La partenza è sparata, come se Richet dovesse recuperare tutto il terreno perduto da Nemico pubblico (dopo la parentesi opaca di Un momento di follia) e lo stesso Gibson stesse cercando di riassestarsi alla ricerca di un equilibrio perduto, tra Arma letale e I mercenari 3. Ma forse Blood Father, pur entrando in pieno nelle linee di quel romanticismo violento del cinema di Richet – che sogna Melville, guarda a Carpenter e schizza rapido come Leterrier – potrebbe essere anche il film che Mel Gibson avrebbe voluto fare come regista, visto che dietro la macchina da presa l’attore australiano è assente da 10 anni (Apocalypto) anche se il suo nuovo lavoro, il bellico Hacksaw Ridge, è in post-produzione.

Blood Father è quel tipo di vengeance-movie rozzo, anche ignorante, ma efficace.

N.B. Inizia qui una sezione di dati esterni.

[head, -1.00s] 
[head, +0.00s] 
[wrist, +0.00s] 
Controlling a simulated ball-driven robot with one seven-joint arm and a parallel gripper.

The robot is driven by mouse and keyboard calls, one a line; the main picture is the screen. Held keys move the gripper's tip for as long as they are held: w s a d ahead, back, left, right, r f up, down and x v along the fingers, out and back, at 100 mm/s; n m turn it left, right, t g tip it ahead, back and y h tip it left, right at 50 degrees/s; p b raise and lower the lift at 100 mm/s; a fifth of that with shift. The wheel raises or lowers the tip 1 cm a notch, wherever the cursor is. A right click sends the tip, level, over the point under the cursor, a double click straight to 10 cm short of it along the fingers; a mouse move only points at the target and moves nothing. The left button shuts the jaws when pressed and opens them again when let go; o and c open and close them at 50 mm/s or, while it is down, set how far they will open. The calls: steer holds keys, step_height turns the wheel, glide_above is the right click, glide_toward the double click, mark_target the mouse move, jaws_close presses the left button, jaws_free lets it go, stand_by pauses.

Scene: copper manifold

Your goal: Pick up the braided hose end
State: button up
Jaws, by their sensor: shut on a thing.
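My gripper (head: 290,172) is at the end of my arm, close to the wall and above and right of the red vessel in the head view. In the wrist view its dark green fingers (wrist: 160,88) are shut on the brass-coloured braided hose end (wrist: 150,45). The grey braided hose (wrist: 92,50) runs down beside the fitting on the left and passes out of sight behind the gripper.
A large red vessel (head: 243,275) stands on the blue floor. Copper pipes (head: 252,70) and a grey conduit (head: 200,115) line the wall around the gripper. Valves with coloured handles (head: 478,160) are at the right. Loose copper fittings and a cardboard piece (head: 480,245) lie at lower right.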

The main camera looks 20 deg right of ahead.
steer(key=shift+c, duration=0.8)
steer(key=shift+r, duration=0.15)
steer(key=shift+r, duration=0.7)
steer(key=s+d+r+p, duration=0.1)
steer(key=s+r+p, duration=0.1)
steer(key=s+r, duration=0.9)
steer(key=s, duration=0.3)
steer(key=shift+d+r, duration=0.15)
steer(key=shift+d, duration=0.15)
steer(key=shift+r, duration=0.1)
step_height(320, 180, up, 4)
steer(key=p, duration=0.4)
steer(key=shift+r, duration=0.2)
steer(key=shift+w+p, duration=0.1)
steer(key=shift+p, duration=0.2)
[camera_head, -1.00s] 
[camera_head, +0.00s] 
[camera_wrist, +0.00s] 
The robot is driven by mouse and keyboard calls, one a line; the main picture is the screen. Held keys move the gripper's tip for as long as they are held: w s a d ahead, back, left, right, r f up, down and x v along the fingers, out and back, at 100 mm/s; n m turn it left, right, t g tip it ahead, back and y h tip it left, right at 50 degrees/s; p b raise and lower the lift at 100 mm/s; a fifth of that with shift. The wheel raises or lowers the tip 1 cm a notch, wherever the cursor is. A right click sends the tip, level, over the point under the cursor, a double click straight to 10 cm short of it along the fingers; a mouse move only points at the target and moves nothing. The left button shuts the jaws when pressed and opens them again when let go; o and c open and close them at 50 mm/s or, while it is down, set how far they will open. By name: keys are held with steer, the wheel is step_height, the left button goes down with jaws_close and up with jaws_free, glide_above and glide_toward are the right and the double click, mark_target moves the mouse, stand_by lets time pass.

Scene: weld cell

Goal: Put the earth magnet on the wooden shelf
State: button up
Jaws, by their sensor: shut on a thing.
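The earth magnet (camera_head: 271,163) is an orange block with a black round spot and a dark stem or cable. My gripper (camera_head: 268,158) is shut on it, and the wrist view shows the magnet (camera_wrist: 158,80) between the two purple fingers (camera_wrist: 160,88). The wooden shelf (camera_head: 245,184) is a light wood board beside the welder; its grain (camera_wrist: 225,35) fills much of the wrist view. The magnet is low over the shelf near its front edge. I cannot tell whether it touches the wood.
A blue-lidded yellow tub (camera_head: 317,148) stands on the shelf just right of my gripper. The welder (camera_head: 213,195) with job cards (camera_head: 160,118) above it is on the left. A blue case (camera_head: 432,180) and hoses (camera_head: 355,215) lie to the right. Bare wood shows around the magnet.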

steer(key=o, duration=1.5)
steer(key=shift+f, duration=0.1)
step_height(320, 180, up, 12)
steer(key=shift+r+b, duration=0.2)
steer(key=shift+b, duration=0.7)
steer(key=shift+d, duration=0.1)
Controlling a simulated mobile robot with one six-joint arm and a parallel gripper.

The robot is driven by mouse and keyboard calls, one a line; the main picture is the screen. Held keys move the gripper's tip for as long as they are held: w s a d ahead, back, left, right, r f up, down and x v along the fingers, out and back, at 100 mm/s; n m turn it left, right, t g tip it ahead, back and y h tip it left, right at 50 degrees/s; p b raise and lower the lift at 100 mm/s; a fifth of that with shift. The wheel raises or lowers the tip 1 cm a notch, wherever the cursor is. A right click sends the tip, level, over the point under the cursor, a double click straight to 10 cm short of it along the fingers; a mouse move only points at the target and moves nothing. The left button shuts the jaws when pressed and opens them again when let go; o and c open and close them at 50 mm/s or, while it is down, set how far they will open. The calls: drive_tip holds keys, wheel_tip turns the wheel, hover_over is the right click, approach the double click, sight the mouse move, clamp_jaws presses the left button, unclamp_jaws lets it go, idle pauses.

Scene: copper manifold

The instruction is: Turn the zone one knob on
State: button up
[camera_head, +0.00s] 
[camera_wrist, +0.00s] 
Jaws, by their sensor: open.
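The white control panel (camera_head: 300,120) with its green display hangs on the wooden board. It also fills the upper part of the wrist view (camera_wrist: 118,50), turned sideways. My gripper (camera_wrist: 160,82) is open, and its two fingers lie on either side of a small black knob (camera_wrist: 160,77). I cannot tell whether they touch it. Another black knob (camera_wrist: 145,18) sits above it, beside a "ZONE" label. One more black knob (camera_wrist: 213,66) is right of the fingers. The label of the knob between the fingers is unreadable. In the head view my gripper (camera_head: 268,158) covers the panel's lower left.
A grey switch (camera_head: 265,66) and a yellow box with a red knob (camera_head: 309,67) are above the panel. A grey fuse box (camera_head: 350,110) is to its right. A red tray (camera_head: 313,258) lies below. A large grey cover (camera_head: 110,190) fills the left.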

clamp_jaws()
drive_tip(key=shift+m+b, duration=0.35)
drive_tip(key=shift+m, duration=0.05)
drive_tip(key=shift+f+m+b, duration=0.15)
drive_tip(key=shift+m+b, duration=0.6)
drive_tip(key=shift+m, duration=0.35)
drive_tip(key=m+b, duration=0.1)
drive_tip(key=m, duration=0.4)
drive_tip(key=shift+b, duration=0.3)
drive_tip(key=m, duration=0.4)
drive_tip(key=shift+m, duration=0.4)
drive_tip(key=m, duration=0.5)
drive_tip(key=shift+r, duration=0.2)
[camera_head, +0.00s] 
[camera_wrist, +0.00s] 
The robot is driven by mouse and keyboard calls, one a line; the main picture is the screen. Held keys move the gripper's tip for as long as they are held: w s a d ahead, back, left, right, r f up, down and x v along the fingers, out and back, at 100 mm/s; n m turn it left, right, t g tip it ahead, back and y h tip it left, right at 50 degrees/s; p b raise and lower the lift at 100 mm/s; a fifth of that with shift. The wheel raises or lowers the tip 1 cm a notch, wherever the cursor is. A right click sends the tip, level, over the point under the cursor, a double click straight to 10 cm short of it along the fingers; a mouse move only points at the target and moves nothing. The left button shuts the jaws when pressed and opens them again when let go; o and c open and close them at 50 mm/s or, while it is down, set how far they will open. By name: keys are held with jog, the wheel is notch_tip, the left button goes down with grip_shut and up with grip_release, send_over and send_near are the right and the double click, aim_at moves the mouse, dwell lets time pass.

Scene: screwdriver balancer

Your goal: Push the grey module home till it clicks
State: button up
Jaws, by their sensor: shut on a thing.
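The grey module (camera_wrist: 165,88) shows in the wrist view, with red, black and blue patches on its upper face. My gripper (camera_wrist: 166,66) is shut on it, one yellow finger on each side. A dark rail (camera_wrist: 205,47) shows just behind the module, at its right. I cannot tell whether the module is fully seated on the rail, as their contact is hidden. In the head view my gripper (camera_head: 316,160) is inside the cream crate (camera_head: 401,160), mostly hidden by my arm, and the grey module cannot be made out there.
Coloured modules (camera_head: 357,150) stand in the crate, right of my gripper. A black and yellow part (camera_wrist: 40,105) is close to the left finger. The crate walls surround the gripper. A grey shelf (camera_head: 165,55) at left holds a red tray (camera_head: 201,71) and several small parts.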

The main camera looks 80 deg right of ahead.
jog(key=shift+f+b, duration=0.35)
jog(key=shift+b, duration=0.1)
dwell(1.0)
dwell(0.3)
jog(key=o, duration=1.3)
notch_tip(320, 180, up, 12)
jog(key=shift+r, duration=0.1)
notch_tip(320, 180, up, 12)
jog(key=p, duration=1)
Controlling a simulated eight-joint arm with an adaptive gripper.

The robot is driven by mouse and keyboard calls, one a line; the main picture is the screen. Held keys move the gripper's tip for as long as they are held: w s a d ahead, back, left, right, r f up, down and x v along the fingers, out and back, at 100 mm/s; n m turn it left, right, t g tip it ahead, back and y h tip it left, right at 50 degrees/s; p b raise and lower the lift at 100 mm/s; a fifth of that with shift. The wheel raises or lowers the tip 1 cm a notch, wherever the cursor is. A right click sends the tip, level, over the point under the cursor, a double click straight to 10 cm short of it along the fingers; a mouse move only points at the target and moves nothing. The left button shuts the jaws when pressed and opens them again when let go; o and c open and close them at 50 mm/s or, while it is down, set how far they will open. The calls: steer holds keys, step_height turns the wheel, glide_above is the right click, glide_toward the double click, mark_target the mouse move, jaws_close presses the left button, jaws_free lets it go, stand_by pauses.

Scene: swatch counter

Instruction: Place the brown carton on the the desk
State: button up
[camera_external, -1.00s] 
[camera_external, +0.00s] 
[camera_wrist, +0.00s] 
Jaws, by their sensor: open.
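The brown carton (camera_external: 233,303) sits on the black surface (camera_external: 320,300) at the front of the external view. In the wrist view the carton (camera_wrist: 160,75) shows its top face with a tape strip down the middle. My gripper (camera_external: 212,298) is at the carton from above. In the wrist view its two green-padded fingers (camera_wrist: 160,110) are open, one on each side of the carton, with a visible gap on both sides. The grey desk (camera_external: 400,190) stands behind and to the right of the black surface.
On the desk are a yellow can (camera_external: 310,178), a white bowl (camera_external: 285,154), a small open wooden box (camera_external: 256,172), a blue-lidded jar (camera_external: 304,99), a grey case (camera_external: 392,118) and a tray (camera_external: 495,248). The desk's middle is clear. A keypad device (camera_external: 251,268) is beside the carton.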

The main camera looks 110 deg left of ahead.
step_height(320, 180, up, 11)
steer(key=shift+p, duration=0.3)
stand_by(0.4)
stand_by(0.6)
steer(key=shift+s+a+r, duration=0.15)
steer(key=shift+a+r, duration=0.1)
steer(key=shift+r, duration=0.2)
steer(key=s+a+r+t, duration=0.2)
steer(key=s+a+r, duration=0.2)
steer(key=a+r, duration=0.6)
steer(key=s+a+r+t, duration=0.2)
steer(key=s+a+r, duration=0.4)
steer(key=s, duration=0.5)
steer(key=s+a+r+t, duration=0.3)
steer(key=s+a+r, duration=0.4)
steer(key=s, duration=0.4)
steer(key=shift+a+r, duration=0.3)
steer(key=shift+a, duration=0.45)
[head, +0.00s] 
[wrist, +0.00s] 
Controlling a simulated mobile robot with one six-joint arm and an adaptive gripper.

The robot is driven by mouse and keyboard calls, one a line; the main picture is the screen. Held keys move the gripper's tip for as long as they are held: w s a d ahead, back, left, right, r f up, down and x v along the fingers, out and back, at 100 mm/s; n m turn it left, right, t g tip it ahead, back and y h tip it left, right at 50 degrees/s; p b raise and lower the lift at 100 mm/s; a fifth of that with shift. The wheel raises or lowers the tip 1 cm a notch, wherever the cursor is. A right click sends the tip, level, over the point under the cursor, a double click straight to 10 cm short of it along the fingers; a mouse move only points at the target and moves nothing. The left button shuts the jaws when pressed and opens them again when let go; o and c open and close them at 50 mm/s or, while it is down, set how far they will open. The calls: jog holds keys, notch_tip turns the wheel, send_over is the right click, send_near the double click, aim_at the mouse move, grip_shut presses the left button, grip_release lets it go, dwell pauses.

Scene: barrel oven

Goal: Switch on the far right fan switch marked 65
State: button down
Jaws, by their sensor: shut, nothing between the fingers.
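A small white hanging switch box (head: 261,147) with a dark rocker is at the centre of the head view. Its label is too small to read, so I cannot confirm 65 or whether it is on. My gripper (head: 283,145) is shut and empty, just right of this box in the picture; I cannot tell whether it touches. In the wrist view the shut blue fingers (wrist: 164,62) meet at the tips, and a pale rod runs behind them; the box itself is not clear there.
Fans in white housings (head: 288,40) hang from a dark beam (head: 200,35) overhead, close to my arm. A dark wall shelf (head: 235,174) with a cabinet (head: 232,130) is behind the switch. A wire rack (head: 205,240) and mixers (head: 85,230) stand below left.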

Che si autocita (Nemico pubblico) che cerca quasi l’impossibile equilibrio tra l’action transalpino con tracce di Luc Besson e quello statunitense. Con il cielo tra uno degli ultimi Gibson (Viaggio in paradiso) e un horror australiano e la grandiosa scena dell’inseguimento in moto che sembra arrivare da Mad Max. E accanto al protagonista c’è anche la presenza di Erin Moriarty, con cui Richet sembra creare quel legame con Gibson simile a quello che Fuqua ha costruito tra Denzel Washington e Chloë Grace Moretz in The Equalizer. E se il rapporto padre-figlia può apparire forse l’anello più debole del film a Richet-Gibson sembra importargliene poco. E in questo contesto, a noi ce ne importa anche di meno.